Instructions for the task:
Among the lines below, keep only those from the one containing "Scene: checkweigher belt" through the one containing "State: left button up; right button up", and reproduce them exactly.

--- Start of Material supplied ---

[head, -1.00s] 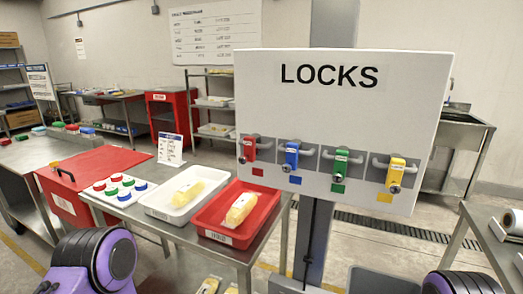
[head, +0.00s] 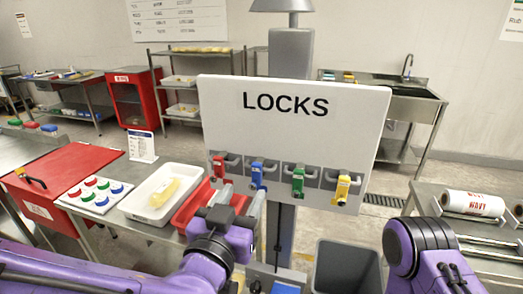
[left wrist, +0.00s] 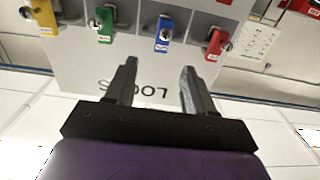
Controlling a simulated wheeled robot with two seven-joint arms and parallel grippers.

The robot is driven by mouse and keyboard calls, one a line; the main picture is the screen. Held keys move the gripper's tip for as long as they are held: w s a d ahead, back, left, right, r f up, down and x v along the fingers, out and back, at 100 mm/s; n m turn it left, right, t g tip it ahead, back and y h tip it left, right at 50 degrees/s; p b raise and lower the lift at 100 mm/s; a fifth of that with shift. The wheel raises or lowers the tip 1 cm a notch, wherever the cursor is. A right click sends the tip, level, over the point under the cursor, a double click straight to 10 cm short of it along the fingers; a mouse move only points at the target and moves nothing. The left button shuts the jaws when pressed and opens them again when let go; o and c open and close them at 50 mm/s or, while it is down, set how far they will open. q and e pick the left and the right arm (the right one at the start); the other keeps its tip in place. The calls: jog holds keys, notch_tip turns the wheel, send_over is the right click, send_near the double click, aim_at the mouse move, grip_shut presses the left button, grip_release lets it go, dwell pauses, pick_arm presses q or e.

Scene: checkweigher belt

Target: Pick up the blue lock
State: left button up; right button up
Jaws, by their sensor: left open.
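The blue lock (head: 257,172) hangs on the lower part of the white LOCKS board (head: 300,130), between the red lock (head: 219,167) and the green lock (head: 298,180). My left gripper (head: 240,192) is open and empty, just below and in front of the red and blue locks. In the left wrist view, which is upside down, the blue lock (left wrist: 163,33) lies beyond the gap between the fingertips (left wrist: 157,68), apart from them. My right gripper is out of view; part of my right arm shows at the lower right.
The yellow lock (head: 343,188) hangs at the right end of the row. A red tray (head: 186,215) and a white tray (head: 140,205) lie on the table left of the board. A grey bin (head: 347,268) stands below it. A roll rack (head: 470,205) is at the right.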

--- End of Material supplied ---
--- Start of Material supplied ---

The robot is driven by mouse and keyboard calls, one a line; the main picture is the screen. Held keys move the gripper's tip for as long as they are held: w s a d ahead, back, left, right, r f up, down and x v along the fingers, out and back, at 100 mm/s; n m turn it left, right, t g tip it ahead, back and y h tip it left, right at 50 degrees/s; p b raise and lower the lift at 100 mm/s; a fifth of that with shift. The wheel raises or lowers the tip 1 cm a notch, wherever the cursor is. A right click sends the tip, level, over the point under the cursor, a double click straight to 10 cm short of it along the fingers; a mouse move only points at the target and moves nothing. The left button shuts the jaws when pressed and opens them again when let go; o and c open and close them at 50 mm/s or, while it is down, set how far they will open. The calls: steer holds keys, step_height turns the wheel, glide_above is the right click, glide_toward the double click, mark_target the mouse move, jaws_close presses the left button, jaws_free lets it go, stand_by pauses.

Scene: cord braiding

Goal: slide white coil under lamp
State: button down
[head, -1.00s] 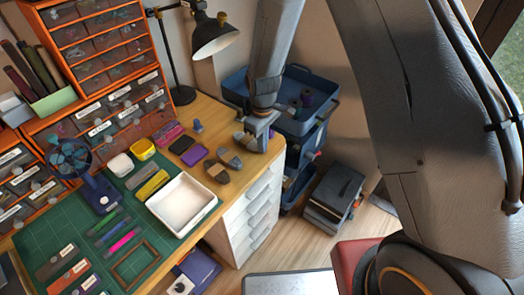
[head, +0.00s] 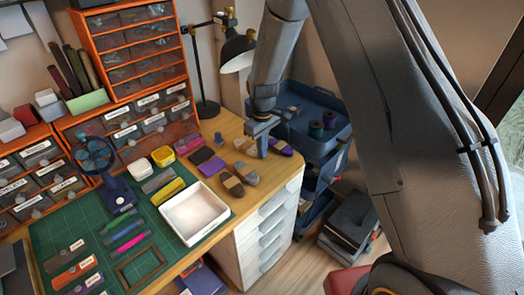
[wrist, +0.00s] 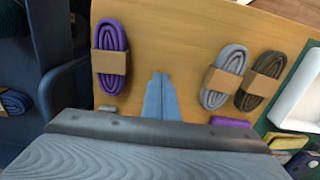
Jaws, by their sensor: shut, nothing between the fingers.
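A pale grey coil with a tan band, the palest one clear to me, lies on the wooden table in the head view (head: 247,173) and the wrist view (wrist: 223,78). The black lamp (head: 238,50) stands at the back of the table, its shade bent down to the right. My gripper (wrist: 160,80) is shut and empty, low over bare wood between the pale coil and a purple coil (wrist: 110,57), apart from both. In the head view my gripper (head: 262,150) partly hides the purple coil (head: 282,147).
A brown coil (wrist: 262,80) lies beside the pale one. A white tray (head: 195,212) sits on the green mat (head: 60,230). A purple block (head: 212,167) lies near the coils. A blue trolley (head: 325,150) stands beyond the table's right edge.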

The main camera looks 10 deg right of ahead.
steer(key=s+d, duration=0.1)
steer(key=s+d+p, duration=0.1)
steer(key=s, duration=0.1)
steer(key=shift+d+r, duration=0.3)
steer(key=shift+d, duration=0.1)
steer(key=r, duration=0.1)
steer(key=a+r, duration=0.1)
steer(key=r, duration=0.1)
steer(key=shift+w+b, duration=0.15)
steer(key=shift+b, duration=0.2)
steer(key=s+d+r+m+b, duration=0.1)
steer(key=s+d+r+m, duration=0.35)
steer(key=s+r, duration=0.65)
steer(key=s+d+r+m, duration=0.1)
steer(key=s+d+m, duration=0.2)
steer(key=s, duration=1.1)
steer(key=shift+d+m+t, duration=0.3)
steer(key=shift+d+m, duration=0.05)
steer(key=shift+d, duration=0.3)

--- End of Material supplied ---

Solution to this task:
Scene: checkweigher belt

Target: Pick up the blue lock
State: left button up; right button up

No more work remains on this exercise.